As I left my Focolare friends, we promised each other we’d try extra hard that week to live for unity, knowing that the key would be how we were able to live and go beyond all the everyday difficulties that came our way.
I arrived back at our fairly new (to us) terraced home to find my husband in some state of distress in our postage stamp sized garden, with, unfortunately, just one dog when there should have been two. And while our one was calmly hanging around with an air of superiority, Jaspar, the friend’s dog (that we were looking after for the weekend), was nowhere to be seen.
A hurried explanation told me all: our neighbour’s cat had been taking its usual evening stroll along the top of our fence when she was spotted by Jaspar. I should mention here that Jaspar is a terrier. Those who know dogs will understand immediately that this meant trouble. And so it was.
Jaspar’s instant reaction had been to yo-yo up and down in the air as though attached by some invisible elastic, all four feet leaving the ground with each bound, barking hysterically.
The cat had taken one look and shot off – and so, unfortunately, did Jaspar, through the only hole in the hedge that, until that moment, we had no idea existed.

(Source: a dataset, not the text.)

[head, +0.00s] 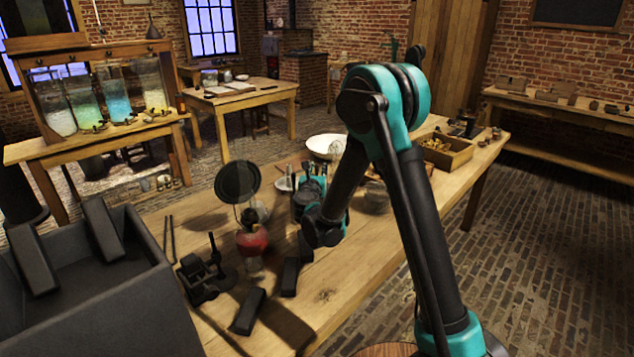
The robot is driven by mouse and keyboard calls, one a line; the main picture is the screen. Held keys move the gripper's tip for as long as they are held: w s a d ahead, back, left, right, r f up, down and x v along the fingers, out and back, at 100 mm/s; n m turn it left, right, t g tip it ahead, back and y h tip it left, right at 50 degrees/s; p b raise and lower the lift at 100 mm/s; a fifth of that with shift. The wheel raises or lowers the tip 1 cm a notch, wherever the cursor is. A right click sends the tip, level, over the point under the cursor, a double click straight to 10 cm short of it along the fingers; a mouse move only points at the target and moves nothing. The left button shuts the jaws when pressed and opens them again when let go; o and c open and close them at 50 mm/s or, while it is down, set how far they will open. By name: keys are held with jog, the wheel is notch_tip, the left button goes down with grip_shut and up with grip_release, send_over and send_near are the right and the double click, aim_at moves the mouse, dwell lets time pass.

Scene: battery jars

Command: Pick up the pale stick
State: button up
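I cannot pick out a pale stick with certainty; it may be hidden behind my arm or too small to see. My gripper (309,180) is over the middle of the wooden table, partly covered by my own arm. Its fingers are small and dark here, and I cannot tell whether they are open or hold anything. A small pale dish (284,184) with a thin handle or rod shows just left of my gripper.
The wooden table (345,280) carries a red-bodied lamp (252,243) with a round dark disc, black blocks (247,311), a black metal device (203,278), a white bowl (325,146) and a wooden tray (446,153). A large dark box (110,310) stands front left.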

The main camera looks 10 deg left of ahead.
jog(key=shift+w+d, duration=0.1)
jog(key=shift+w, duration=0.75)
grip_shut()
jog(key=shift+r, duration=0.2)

That was problem number one. Problem number two was that we were due to leave the house in fifteen minutes, duly smartened up, for a meal with people we’d only recently met.
No amount of calling or coaxing had any effect, either from us or from our next-door-but-one neighbour who had heard the commotion and had come out to investigate the cause. In fact all went ominously quiet and still.
I ran upstairs to see if I could spot anything from the bedroom window, threw open the sash just in time to see a familiar, slightly rotund black, brown and white four legged creature squeezing itself through our next door neighbour’s cat flap.
Problem number three was that we knew our neighbour was out.